I think you're asking how to find the numerator of the fraction giving the other values.

Notice that:

$$(\alpha \beta + \alpha \gamma + \beta \gamma)^2 = (\alpha \beta)^2 + (\alpha \gamma)^2+(\beta \gamma)^2 + (\alpha + \beta + \gamma)(2)(\alpha \beta \gamma)$$ which you can find by simply expanding and factoring

Therefore,

$$(\alpha \beta)^2 + (\alpha \gamma)^2+(\beta \gamma)^2 = (\alpha \beta + \alpha \gamma + \beta \gamma)^2 - (\alpha + \beta + \gamma)(2)(\alpha \beta \gamma)$$

Where you know all the values on the RHS, so you can solve for the LHS.

Answer 3

We have \begin{eqnarray*} \alpha+\beta+\gamma =\frac{5}{2} \\ \alpha\beta+\beta\gamma+\gamma\alpha =2 \\ \alpha\beta\gamma =-3 \end{eqnarray*} Now calculate \begin{eqnarray*} (\alpha+\beta+\gamma)^2 =\alpha^2+\beta^2+\gamma^2+2(\alpha\beta+\beta\gamma+\gamma\alpha) \\ (\alpha\beta+\beta\gamma+\gamma\alpha )^2=\alpha^2\beta^2+\beta^2\gamma^2+\gamma^2\alpha^2 +2 \alpha\beta\gamma(\alpha+\beta+\gamma )\\ \end{eqnarray*} So $\alpha^2+\beta^2+\gamma^2=?$ and $\alpha^2\beta^2+\beta^2\gamma^2+\gamma^2\alpha^2=?$. Now \begin{eqnarray*} \frac{1}{\alpha^2}+\frac{1}{\beta^2}+\frac{1}{\gamma^2} =\frac{\alpha^2\beta^2+\beta^2\gamma^2+\gamma^2\alpha^2}{\alpha^2\beta^2\gamma^2} =\frac{?}{?} \\ \frac{1}{\alpha^2\beta^2}+\frac{1}{\beta^2\gamma^2}+\frac{1}{\gamma^2\alpha^2}=\frac{\alpha^2+\beta^2+\gamma^2}{\alpha^2\beta^2\gamma^2} =\frac{?}{?} \\ \frac{1}{\alpha\beta\gamma^2} =\frac{?}{?} \end{eqnarray*} so ...

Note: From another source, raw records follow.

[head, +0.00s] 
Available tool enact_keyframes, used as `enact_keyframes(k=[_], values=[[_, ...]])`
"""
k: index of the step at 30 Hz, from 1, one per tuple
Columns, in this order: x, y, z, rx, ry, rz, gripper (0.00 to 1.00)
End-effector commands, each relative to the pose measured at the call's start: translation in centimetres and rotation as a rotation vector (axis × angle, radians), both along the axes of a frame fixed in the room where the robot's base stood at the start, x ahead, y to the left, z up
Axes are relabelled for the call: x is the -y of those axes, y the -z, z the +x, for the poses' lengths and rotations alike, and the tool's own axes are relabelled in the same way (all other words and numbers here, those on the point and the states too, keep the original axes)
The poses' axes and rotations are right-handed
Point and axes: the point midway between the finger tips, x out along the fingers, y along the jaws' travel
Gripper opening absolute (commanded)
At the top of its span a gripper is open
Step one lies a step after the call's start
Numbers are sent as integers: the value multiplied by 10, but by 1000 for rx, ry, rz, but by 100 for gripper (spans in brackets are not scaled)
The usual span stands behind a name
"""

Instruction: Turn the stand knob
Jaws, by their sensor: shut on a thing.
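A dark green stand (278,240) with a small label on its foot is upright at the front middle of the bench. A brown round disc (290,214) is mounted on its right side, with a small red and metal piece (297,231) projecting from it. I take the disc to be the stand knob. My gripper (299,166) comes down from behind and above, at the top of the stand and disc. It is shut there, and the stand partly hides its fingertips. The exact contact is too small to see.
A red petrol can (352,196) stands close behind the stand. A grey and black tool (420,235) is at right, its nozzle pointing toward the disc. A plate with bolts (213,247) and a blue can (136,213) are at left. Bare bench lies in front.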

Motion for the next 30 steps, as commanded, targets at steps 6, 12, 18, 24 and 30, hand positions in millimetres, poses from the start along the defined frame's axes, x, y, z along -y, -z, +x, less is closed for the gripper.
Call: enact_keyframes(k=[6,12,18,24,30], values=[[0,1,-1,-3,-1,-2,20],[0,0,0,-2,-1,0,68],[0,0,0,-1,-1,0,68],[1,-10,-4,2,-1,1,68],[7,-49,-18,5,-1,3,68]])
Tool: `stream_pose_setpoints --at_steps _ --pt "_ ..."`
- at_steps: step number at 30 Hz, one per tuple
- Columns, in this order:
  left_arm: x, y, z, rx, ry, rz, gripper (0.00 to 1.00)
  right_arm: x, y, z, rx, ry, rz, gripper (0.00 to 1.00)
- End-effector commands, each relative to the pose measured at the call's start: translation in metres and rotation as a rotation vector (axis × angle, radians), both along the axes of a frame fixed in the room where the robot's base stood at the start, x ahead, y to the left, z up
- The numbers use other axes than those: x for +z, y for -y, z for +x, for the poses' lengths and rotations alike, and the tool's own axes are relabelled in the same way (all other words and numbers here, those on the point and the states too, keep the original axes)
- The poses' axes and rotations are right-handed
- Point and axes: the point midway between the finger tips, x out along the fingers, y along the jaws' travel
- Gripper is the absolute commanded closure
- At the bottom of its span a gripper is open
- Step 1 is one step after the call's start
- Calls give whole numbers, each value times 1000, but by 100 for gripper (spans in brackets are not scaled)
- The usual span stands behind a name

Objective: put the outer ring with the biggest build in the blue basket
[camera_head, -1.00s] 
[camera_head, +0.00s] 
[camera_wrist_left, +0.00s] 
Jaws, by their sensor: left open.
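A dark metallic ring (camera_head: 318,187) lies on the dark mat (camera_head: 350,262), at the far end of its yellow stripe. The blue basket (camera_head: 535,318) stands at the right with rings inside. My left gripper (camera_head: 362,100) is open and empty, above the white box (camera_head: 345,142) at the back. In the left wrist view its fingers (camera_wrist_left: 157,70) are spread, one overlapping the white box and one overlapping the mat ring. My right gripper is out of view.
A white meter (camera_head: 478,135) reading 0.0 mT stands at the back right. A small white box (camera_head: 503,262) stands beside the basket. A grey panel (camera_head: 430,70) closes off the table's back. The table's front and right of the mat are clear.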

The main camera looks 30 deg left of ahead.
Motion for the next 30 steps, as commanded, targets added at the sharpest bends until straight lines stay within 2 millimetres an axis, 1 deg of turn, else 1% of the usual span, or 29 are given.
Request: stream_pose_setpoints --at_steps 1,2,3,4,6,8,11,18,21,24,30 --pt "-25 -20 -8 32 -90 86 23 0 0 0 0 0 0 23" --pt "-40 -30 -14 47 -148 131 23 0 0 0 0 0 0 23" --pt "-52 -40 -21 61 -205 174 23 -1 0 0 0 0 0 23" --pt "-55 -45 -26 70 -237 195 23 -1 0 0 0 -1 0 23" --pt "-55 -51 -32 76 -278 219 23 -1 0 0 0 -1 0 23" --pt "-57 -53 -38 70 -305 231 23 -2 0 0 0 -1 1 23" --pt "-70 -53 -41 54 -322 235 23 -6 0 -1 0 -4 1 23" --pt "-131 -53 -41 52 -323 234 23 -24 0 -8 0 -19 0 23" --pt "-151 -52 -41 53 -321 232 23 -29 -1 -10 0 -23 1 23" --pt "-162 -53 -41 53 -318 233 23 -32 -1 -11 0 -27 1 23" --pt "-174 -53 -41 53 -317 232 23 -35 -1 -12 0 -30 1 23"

Alternatively rearrange the original equation to $2x^3+4x=5x^2-6$. now square both sides and rearrange \begin{eqnarray*} 4x^6+16x^4+16x^2=25x^4-60x^2+36 \\ 4x^6-9x^4+76x^2-36=0 \\ 4-9x^{-2}+76 x^{-4}-36x^{-6}=0 \end{eqnarray*} So $ \color{red}{36y^3-76y^2+9y-4=0}$.